**Task directions**
Copy out each line containing "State" from the entries below.
* begin Data provided *
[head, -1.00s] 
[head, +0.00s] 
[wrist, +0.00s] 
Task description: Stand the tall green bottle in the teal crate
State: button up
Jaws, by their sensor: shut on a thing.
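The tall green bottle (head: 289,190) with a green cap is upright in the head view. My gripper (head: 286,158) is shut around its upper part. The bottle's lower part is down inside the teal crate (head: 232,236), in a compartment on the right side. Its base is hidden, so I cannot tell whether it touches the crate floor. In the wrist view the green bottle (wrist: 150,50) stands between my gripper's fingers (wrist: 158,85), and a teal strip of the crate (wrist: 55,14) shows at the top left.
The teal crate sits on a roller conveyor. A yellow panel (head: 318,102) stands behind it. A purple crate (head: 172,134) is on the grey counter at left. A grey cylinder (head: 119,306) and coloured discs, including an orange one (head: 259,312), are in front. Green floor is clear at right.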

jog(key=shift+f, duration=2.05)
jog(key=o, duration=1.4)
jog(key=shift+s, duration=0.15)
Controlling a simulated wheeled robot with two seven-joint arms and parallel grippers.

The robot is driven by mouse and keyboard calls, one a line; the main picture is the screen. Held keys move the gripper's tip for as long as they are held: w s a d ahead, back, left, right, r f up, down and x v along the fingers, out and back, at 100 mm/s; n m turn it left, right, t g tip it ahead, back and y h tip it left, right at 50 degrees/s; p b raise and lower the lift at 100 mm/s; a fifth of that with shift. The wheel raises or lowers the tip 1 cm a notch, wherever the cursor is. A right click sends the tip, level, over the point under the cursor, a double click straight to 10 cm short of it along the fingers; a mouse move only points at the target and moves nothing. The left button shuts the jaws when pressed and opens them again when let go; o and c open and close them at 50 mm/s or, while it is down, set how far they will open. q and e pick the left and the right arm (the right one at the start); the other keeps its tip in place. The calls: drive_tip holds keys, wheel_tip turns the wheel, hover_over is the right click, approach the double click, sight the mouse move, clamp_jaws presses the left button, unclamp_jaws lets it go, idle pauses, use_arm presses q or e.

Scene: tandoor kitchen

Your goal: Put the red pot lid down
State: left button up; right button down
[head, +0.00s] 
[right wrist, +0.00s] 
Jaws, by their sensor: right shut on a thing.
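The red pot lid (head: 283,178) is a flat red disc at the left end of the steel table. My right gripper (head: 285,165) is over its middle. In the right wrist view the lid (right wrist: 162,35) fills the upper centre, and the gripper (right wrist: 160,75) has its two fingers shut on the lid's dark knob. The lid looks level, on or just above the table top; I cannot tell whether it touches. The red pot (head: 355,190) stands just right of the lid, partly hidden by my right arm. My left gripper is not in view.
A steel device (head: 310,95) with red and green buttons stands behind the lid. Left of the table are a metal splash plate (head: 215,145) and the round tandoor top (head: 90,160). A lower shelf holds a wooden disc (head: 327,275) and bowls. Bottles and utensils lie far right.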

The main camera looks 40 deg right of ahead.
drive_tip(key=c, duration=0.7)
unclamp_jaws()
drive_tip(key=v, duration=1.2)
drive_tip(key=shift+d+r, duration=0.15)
* end Data provided *
**Exercise solution**
State: button up
State: left button up; right button down

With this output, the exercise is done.